I am convinced now that I need to batch writing, editing/publishing and improving my website in general as different activities. More on this in my 2019 goals post!


The most important thing I did this quarter is that I got help for problems I have been experiencing, and really saying no more often. This has made a big difference in most areas of my life.

An important health-related difference is that I can now finally say I enjoy running. Partly this is due my brain functioning better, and partly because I’ve started running slower. I didn’t get to my goal of 10K under 1 hour (but was close), and I did a 15K, so overall I’m satisfied. In 2019 I’d like to continue running regularly and – now that I feel I have a bit more headspace – incorporating more strength training into my exercise.

Everything else

It’s a bit weird to only reflect on the things that I wrote down as goals at the start of 2018. Sure, the writing and health parts were the some of the most important things this year. But here are a few other important things from this year.

  • I supervised my first MSc student and hired my first PhD student
  • Two grants were rejected
  • I met several people from Twitter and made new friends
  • I had to cancel several projects due to my health
  • I received a few invitations for talks etc that I’m excited about, see a few of them here
  • I met my friends regularly for trivia quizzes or BBQs
  • I joined a choir and started taking singing lessons
  • My cat Buffy passed away 🙁
  • I got two kittens, Pixel and Dot

I also shared several of these (that I tweeted about previously) on Twitter, the thread starts over here:

It’s difficult to review a whole year. Next year, I will be trying something a bit different…. stay tuned!

My goals for 2018 – progress report 2 & 3

It’s already October (!) and the fact that I’ve managed to forget writing anything in the progress reports category, probably tells you something about my progress… Nevertheless, I’m holding myself accountable, so here a few short updates.


I finished THE survey on semi-supervised, multiple instance and transfer learning I’ve been working on in April and uploaded as a preprint to arXiV, inviting feedback from readers. This was quite scary to do, but in the end also very rewarding.
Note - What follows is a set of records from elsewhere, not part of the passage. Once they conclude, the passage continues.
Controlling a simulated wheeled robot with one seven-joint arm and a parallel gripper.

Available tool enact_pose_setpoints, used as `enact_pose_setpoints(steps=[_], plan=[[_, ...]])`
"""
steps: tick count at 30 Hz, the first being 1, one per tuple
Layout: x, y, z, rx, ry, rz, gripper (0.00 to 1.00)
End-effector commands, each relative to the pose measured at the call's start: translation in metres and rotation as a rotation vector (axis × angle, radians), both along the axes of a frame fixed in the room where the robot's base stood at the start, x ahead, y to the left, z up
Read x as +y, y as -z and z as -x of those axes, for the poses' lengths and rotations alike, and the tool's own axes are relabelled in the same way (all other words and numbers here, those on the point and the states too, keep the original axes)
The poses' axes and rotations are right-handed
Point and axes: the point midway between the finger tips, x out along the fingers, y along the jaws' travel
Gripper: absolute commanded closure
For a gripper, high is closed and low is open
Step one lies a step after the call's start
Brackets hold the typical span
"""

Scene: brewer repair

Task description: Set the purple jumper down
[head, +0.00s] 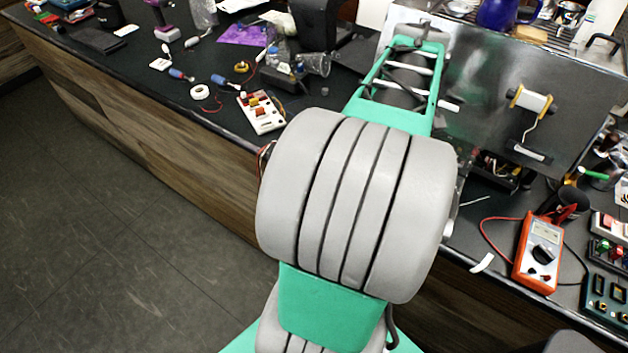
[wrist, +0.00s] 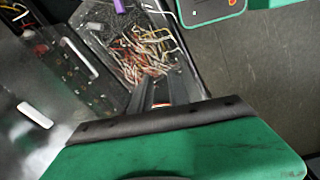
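A small purple piece (wrist: 119,6) shows at the top edge of the wrist view, by the far rim of a tray of tangled wires; it may be the purple jumper, but it is cut off by the frame. My gripper (wrist: 163,84) shows in the wrist view as dark fingers beyond a black bar and green housing, over the near end of the wire tray. I cannot tell how far apart the fingertips are or whether anything is between them. In the head view my arm hides the gripper and the area below it.
The wire tray (wrist: 112,62) lies beside a shiny metal panel (head: 500,95) carrying a white spool (head: 532,101). An orange multimeter (head: 538,252) is on the right bench. A white button board (head: 261,112), tape roll (head: 200,92) and purple bag (head: 240,35) lie on the left bench.

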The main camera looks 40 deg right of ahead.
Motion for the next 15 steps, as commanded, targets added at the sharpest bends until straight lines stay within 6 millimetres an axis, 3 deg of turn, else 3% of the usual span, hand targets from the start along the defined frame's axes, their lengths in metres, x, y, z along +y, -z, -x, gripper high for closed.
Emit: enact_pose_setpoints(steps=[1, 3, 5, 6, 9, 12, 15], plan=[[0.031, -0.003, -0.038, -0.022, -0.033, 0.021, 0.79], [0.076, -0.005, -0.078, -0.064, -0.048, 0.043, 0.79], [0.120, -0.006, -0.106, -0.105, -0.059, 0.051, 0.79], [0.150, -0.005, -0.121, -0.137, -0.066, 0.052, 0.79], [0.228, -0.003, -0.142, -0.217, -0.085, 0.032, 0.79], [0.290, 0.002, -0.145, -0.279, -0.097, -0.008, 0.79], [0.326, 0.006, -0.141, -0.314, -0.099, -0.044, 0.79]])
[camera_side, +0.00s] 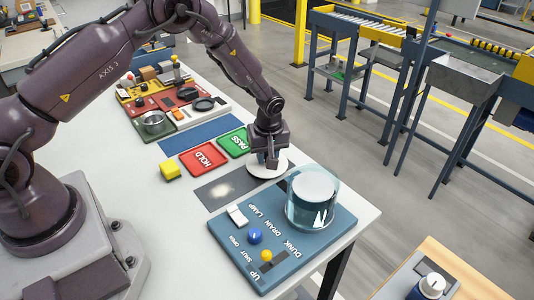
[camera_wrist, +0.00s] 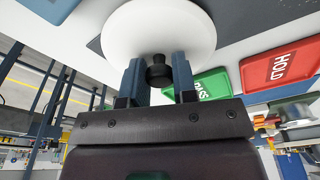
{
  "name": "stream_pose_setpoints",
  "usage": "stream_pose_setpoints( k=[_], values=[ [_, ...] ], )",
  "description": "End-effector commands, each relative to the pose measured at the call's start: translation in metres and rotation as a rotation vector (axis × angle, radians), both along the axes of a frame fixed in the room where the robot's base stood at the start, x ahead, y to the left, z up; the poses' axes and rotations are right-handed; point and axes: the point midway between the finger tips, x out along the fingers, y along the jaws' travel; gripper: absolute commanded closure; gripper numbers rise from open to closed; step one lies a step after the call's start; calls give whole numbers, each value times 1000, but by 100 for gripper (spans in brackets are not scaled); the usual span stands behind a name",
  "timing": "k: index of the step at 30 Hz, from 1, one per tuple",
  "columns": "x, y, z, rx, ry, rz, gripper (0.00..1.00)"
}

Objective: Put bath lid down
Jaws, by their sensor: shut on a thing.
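The bath lid is a white round disc with a dark knob. In the side view the lid (camera_side: 266,166) is under my gripper (camera_side: 268,158), beside the bath, at or just above the table. In the wrist view my gripper (camera_wrist: 158,78) is shut on the black knob (camera_wrist: 158,72) of the white lid (camera_wrist: 160,25). The bath is a clear glass cylinder (camera_side: 312,205) on the blue panel (camera_side: 222,230), with a pale disc inside it. Whether the lid touches the table is hard to tell.
The blue panel has a white switch (camera_side: 237,215), a blue knob (camera_side: 255,236) and a yellow-topped lever (camera_side: 266,256). A red HOLD pad (camera_side: 204,159), a green PASS pad (camera_side: 235,142), a grey mat (camera_side: 222,191) and a yellow block (camera_side: 170,170) lie nearby. Trays with parts stand farther back.

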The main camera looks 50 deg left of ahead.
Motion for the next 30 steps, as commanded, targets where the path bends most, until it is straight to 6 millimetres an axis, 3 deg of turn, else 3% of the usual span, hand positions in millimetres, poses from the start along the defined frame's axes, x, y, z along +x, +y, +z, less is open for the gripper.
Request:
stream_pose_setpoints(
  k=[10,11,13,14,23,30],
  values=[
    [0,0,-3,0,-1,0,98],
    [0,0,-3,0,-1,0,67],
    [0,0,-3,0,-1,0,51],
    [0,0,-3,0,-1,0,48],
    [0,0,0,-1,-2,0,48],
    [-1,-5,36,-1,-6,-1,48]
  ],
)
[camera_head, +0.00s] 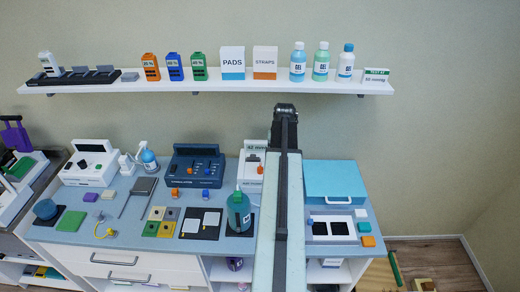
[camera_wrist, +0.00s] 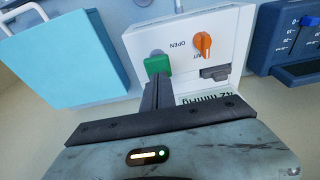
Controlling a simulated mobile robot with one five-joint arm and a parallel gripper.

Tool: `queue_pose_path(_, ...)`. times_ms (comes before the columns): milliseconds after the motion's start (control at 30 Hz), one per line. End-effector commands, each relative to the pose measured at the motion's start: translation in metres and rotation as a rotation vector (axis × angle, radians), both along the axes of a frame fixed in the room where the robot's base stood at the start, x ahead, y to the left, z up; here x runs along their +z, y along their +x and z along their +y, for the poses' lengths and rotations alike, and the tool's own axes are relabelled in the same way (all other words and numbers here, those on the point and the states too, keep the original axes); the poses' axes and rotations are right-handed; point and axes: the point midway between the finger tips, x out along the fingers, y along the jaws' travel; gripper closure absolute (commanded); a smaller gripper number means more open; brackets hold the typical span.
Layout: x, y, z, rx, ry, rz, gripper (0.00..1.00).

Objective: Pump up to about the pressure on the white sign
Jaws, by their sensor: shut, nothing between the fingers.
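The white sign (camera_head: 376,76) stands at the right end of the shelf; its small print looks like 65 mmHg. The white pump unit (camera_head: 250,175) stands on the counter, partly hidden by my arm; its readout (camera_head: 257,147) shows 42 mmHg. In the wrist view the unit appears upside down, with a green button (camera_wrist: 158,64), an orange knob (camera_wrist: 203,44) beside the word OPEN, and the readout (camera_wrist: 207,98) partly covered by my gripper. My gripper (camera_wrist: 157,84) is shut and empty, its tip at the green button's edge. I cannot tell whether it touches or presses it.
A blue stimulator box (camera_head: 197,163) stands left of the pump unit, and a light blue case (camera_head: 335,180) stands to its right. A teal bottle (camera_head: 239,210) stands in front, close to my arm. The shelf (camera_head: 200,87) runs above the counter.

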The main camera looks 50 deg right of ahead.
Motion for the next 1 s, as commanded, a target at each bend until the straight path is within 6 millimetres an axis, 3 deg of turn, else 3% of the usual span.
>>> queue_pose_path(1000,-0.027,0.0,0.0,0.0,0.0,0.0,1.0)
I now submitted the paper to a journal.

I also published a workshop paper about predicting melanoma from visual ratings of the images, which I crowdsourced from my undergraduate students last year.

Kanban board in my office |

Progress is slower than I would have hoped overall – to catch up with my goal I would need to finish two other papers by the end of the year.

A strategy that is helping somewhat is to aim to write 250 words a day. That’s not a lot of words, but I notice that on the days that I do it in the morning, I am probably going to write more than that, whereas on the days that I ignore it, I will not end up writing at all.  Having a Kanban board in my office where I see in which stage each paper is, also helps – thanks to Eiko Fried for the idea.


Once I’ve relaxed my blogging once a week goal, I’ve started slacking off on this… It has been good for me to not have this obligation on top of everything else, but at the same time it is a shame because in the end I feel like this is one of the most important things I’m doing. What was great is that at one point I prescheduled posts for several weeks. I’d like to do this again, but it’s difficult to get into a mindset of writing a lot upfront.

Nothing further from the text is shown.